Второе. Исходя из идеологии, построить хоть какую-то внутреннюю и внешнюю политику.

Третье. Только после того, как появится хоть какая-то внутренняя и внешняя политика в Луганске, только после этого, возможна мобилизация масс. Для мобилизации масс (а я об этом с полевыми командирами разговаривал) необходимо изменить информационную политику.

Я встречался со всеми четырьмя лидерами Краснодона, разговаривал. Я им объяснял, что сегодня, сейчас в Краснодоне информационная политика неправильная. Нужно говорить не о потерях, нужно говорить о победах. Занять какой-то хутор, отбить какое-то шахтоуправление — и трубить об этом, как о явлении вселенского масштаба. Для чего? К победителям потянутся люди. Сегодня, сейчас, я повторюсь, ополченцев 400 человек на 40-тысячный Краснодон. Это один процент. То есть все пассионарии, как один, в Краснодоне поднялись. Но пассионариев мало. Это, повторюсь, один процент. Для того, чтобы в ополчение пошли добровольцы, необходимо трубить о победах.
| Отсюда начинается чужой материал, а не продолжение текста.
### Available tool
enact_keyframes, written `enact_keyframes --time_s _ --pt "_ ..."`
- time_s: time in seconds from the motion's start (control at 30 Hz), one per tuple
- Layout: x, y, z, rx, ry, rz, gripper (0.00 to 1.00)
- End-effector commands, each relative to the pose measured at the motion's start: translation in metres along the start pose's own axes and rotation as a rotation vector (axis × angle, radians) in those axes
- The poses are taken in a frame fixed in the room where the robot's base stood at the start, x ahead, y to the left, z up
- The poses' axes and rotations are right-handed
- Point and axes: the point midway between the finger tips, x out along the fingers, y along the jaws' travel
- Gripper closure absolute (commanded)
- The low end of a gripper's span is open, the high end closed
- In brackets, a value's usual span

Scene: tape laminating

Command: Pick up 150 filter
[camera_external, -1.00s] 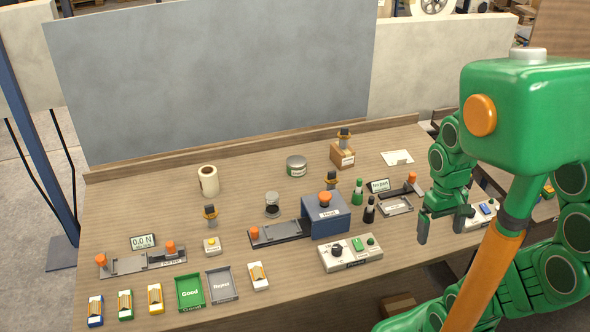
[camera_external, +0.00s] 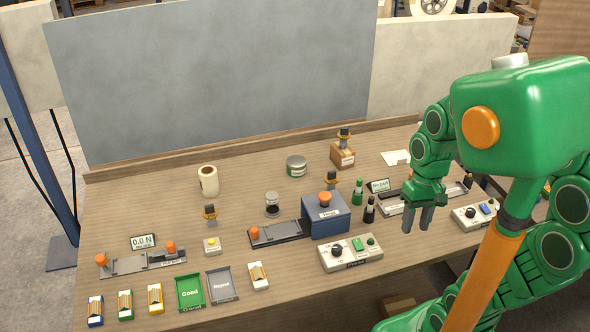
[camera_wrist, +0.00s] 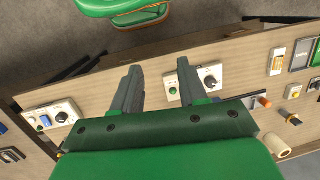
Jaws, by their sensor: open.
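I cannot read a label saying 150 on any part, so I cannot tell which thing is the 150 filter. Small dark-topped parts with orange bands stand at the left (camera_external: 210,214), behind the blue press (camera_external: 331,186) and on a cardboard box (camera_external: 344,138). My gripper (camera_external: 420,222) is open and empty, fingers pointing down, above the table's right part near the grey fixture. In the wrist view my gripper (camera_wrist: 166,88) has its two fingers apart, with nothing between them. The gripper hides part of the fixture.
A blue press (camera_external: 326,216), a white control box (camera_external: 350,252), a green bottle (camera_external: 357,191) and a black bottle (camera_external: 369,210) stand left of my gripper. Another control box (camera_external: 474,216) is to its right. A green tray (camera_external: 190,292) lies front left. Bare table shows left of centre.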

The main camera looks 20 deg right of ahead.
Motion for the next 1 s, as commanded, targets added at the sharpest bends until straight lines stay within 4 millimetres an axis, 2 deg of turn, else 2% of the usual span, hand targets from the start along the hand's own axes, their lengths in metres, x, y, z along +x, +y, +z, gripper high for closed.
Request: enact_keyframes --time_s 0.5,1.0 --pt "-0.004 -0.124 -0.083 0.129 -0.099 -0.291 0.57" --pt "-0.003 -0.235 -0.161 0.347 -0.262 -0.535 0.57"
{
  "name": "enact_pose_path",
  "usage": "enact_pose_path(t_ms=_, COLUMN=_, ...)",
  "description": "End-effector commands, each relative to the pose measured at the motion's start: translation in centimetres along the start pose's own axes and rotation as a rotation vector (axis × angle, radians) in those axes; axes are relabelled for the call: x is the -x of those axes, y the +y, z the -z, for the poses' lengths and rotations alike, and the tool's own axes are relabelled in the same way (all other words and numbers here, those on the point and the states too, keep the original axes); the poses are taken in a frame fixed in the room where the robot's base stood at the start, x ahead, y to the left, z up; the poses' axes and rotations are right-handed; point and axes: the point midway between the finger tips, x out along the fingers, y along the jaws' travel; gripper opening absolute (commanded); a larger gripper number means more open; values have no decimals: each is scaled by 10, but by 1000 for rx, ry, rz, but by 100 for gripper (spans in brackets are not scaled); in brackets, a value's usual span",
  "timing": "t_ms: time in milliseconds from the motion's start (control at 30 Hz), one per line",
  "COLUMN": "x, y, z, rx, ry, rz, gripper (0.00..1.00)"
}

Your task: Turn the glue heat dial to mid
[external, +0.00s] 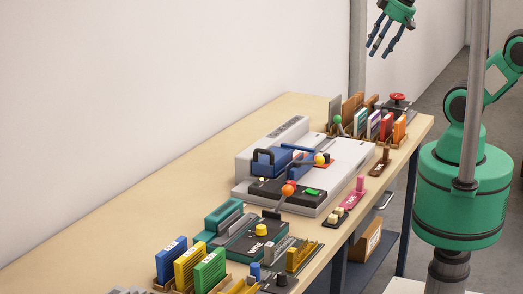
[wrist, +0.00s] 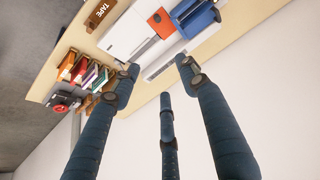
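My gripper (external: 382,48) is high above the far part of the workbench, well apart from everything on it. Its dark blue fingers are spread and empty; they also show in the wrist view (wrist: 160,78). A yellow knob (external: 261,230) stands on a dark green unit (external: 240,243) in the near half of the bench. A pale grey machine (external: 262,143) with a blue clamp (external: 270,162), an orange ball lever (external: 288,190) and a green button (external: 313,192) stands mid-bench. No dial marking is readable, so I cannot tell which control is the glue heat dial or its setting.
Colored books (external: 373,124) stand in a rack at the far end, near a red handwheel (external: 397,97). Blue, yellow and green blocks (external: 188,263) stand at the near end. The bench's left strip is clear.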

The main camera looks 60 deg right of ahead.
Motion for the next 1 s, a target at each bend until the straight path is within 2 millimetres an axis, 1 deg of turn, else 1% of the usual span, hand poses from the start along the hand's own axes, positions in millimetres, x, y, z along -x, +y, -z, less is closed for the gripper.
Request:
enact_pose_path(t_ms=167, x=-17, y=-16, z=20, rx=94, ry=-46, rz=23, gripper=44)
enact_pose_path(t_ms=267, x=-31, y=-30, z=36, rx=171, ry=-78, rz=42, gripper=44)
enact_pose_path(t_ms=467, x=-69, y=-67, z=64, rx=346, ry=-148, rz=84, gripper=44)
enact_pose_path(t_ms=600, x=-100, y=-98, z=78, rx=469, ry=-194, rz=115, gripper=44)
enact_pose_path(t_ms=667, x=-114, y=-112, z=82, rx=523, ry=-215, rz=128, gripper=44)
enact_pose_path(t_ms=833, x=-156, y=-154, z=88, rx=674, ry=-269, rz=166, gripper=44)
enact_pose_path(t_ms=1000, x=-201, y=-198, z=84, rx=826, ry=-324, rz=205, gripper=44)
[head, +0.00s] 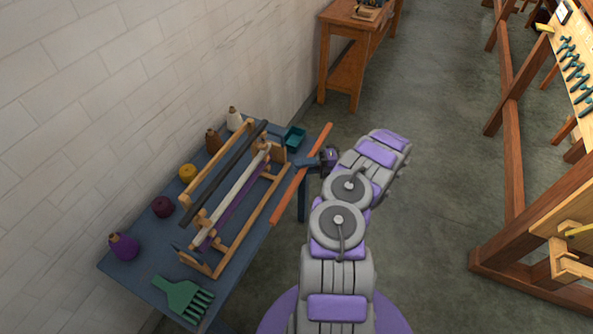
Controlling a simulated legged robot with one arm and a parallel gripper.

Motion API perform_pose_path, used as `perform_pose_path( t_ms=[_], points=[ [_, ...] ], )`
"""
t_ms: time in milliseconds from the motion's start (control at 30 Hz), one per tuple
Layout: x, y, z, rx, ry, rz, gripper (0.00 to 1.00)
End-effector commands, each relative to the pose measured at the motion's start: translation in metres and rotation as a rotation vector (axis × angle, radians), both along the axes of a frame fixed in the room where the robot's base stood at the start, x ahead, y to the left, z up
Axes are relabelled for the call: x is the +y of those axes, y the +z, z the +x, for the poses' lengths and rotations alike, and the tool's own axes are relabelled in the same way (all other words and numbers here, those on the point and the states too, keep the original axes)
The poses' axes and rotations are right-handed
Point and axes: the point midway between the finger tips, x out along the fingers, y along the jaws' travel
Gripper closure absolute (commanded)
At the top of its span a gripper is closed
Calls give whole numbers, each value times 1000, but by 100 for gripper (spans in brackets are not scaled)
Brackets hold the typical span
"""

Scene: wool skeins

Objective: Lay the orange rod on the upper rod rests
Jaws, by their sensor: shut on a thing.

Следующий немаловажный момент. Как только начнут отбивать вот эти крошечные села, хутора, необходимо создавать комиссии. Повторюсь, мы выбили треть «правосеков», но что там [в украинской армии] сейчас творится! Убитых [военнослужащих украинской армии и «правосеков»] штабелями складывают в траншеи и засыпают. Причина: в марте этого года принят закон Украины о социальном обеспечении военнослужащих. По этому закону семье каждого убитого в ходе боевых действий полагается 500 прожиточных минимумов. Прожиточный минимум составляет 1177 гривен. То есть на каждого убитого необходимо внести в семью более полумиллиона гривен.

Чтобы не платить этих денег, все убитые записываются как дезертиры, как погибшие вследствие пьянки, наркомании и так далее, как погибшие при невыясненных обстоятельствах. Нужны комиссии (как комиссии по Великой Отечественной войне), которые будут раскапывать эти чудовищные братские могилы. Всё это необходимо показывать не только мировой общественности, но и транслировать на Украину, чтобы народ Украины увидел, что сегодня, сейчас происходит на Донбассе.

Вот то, что я видел и решился вам рассказать, это мое видение, видение рядового ополченца.